ECHANCRURE (FRA) - Discours Sur Le Colonialisme (2012)
Label : Nihil Interit Records
Sortie du Scud : 17 juillet 2012
Pays : France
Genre : Post-Black Metal Expérimental
Type : EP
Playtime : 1 Titres - 20 Mins
Il nous avait surpris l’an passé, au travers de son premier album Paysage. Octobre. ; une expérience sensorielle forte, aussi éprouvante qu’envoûtante. Antoine, l’homme derrière le projet avant-gardiste ÉCHANCRURE, revient cette fois avec un EP en guise d’étendard. Pour ceux qui auraient loupé l’interview donnée par le jeune artiste dans nos pages, il a avant tout soif d’expérimentations (jouer avec des couteaux, par exemple), mais aussi de créer sa musique pour la simple beauté de l’art, en s’affranchissant d’un quelconque courant musical. Il nous avait dit vouloir tenter le Hip-Hop, le Jazz et, pourquoi pas, le Flamenco.
C’est désormais chose faite sur cette nouvelle galette, Discours Sur Le Colonialisme. Bon, peut-être pas pour l’art musical andalou mais, m’est avis que cela ne saurait tarder. Avec cet EP, déjà presque finalisé l’an dernier, je craignais d’y trouver un ÉCHANCRURE différent, plus éparpillé. Le titre du disque, ses prétentions des genres parcourus, une unique piste de vingt minutes… Et pourtant, ce n’est pas le cas. Parfaitement inscrit dans la continuité du premier album (à tel point qu’en les passant à la suite, on dirait la même œuvre), on est de nouveau happé dans cet univers ambiant sombre, hybride d’une dimension industrielle minimaliste et de samples oppressants, empruntés tant au Drone qu’au Noise, qui se meuvent constamment sur les fréquences, dans une construction s’apparentant au Free Jazz.

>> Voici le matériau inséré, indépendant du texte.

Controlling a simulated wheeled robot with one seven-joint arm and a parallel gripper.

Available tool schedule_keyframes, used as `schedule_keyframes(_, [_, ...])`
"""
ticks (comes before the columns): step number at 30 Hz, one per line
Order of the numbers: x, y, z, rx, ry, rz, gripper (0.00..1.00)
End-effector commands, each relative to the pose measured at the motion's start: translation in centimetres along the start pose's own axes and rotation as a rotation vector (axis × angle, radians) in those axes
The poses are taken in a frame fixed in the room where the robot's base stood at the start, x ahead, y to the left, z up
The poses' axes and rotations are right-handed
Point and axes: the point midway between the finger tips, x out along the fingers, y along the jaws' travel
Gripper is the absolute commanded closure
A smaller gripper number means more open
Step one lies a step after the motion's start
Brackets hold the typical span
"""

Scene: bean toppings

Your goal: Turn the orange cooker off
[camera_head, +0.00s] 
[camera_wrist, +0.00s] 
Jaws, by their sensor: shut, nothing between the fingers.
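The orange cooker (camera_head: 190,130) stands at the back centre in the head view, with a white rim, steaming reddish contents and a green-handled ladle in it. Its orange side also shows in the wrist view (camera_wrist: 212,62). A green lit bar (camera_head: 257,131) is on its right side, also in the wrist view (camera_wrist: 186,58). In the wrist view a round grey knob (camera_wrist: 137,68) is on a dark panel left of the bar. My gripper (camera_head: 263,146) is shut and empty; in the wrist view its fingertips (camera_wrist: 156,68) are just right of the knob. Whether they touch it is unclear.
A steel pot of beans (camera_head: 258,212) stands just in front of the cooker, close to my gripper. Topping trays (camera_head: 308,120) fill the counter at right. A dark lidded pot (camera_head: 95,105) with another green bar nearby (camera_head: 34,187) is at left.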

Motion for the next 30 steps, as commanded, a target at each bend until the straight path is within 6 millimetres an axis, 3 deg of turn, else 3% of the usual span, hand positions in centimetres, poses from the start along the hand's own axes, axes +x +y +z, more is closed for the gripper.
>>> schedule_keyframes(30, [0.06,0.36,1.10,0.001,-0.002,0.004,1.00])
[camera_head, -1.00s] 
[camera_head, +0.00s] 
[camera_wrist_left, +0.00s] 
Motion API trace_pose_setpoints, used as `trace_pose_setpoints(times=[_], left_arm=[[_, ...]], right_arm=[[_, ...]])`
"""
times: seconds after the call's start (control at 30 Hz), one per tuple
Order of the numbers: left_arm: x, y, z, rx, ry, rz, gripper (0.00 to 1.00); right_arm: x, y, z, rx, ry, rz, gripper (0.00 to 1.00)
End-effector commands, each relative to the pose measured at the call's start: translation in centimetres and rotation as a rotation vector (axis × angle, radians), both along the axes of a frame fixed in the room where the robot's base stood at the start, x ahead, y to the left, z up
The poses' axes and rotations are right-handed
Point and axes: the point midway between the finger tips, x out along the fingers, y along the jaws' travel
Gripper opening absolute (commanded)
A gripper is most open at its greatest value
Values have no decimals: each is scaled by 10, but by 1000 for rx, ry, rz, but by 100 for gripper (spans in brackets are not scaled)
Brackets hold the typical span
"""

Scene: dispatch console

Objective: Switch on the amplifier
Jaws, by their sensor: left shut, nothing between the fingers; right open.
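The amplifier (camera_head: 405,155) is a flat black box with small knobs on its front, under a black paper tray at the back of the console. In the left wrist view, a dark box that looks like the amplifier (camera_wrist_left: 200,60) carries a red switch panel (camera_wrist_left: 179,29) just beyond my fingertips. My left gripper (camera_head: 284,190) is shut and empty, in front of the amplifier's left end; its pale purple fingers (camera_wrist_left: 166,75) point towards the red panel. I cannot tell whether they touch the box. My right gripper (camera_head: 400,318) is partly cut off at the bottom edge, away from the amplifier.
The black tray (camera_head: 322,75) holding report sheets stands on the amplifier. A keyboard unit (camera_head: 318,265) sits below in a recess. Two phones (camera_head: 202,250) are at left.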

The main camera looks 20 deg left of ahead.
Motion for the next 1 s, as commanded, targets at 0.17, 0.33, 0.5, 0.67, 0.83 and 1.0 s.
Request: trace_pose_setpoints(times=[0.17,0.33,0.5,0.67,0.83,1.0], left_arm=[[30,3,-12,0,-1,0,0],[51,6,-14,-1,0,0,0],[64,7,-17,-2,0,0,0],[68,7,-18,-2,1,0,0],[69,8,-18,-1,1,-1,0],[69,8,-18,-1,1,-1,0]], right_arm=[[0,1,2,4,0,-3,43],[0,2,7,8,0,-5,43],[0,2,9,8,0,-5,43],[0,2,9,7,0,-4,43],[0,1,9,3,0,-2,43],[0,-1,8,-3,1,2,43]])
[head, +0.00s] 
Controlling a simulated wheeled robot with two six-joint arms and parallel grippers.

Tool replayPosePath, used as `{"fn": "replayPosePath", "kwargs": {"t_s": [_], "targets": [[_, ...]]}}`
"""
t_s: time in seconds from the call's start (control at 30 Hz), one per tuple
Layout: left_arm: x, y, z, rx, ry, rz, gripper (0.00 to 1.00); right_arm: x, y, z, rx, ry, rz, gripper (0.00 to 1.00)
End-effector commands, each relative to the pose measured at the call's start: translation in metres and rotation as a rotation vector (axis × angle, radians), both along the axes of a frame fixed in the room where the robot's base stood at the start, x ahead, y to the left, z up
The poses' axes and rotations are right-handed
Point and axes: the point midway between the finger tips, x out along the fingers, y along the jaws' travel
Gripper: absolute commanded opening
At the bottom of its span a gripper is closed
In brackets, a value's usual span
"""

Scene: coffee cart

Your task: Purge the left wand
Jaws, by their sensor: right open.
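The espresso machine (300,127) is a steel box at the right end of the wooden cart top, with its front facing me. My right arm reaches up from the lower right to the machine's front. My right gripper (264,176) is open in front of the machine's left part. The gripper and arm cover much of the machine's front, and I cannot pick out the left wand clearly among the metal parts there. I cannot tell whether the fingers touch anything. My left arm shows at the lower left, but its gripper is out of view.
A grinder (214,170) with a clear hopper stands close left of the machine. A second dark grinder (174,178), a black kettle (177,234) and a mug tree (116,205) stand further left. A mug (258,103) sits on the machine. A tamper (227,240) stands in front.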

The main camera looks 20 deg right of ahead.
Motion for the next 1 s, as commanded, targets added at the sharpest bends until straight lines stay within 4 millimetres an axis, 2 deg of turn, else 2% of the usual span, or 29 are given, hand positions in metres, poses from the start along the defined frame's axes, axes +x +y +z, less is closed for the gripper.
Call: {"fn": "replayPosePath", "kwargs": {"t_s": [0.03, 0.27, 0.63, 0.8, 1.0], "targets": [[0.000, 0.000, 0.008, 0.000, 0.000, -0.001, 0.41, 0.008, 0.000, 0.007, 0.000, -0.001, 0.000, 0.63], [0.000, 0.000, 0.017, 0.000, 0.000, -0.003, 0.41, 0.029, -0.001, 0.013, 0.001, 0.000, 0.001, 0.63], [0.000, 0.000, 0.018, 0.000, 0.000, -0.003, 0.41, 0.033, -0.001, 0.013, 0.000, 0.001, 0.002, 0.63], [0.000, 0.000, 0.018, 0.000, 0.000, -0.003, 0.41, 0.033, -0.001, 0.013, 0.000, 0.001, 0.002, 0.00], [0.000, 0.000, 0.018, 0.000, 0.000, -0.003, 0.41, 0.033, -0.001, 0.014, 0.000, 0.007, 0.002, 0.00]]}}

Sur Paysage. Octobre. , qui n’avait d’octobre que la date de sortie, c’était un extrait de Céline que l’on pouvait entendre majoritairement, en une sorte de critique de la culture de la France. S’il servait plus d’alimentation de l’ambiance que de thématique textuelle, Discours Sur Le Colonialisme semble différent dans son propos. Antoine pioche, dans ce pamphlet anticolonialiste de Césaire de 1950, des extraits forts, imagés, et marquants, surtout composés des douze premières pages (et du paragraphe final 26 pages plus loin) et autour desquels il peut articuler sa musique. Ce long morceau peut se diviser facilement en trois sections de paroles, entourées de séquences instrumentales (intro, outro, interludes). Le Francilien a décidé d’interpréter ce discours accusateur de façon musicale. Pour ce faire, il s’accorde une voix de rhéteur extrêmement déstabilisante de justesse, de conviction, et dans les émotions qu’elle véhicule. Celles-ci permettent au schéma musical d’évoluer, à l’instar du premier interlude, qui marque la force des derniers mots ("…je fais couper des têtes, non pas des têtes d’artichauts, mais des têtes d’hommes.") par la mise en branle de saturations et d’une texture de synthés dense, à la fois macabre et élégiaque, nous entraînant plus profondément dans l’univers d’ÉCHANCRURE. À son exemple, le second pont instrumental, plus court, demeure minimaliste dans sa poursuite de l’évidence solennelle d’un "C'étaient des sociétés coopératives, des sociétés fraternelles.", tandis que la fatalité "… le drap des mortelles ténèbres." donne sur un fond sonore disjonctant peu à peu.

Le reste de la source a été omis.